> Direction: Copy out every line of the data exactly.

═══

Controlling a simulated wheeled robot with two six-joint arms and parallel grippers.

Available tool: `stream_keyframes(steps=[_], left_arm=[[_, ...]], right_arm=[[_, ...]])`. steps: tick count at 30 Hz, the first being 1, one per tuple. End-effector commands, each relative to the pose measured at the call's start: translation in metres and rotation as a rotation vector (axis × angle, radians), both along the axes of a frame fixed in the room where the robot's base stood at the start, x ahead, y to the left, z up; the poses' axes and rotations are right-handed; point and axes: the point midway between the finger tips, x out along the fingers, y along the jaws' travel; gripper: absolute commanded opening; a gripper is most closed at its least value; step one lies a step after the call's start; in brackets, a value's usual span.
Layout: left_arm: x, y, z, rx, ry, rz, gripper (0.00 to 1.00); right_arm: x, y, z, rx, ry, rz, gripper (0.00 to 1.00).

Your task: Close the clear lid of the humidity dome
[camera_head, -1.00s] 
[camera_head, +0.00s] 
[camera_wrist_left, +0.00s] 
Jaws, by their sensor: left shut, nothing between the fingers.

═══

> Response to the task:
Controlling a simulated wheeled robot with two six-joint arms and parallel grippers.

Available tool: `stream_keyframes(steps=[_], left_arm=[[_, ...]], right_arm=[[_, ...]])`. steps: tick count at 30 Hz, the first being 1, one per tuple. End-effector commands, each relative to the pose measured at the call's start: translation in metres and rotation as a rotation vector (axis × angle, radians), both along the axes of a frame fixed in the room where the robot's base stood at the start, x ahead, y to the left, z up; the poses' axes and rotations are right-handed; point and axes: the point midway between the finger tips, x out along the fingers, y along the jaws' travel; gripper: absolute commanded opening; a gripper is most closed at its least value; step one lies a step after the call's start; in brackets, a value's usual span.
Layout: left_arm: x, y, z, rx, ry, rz, gripper (0.00 to 1.00); right_arm: x, y, z, rx, ry, rz, gripper (0.00 to 1.00).

Your task: Close the clear lid of the humidity dome
[camera_head, -1.00s] 
[camera_head, +0.00s] 
[camera_wrist_left, +0.00s] 
Jaws, by their sensor: left shut, nothing between the fingers.

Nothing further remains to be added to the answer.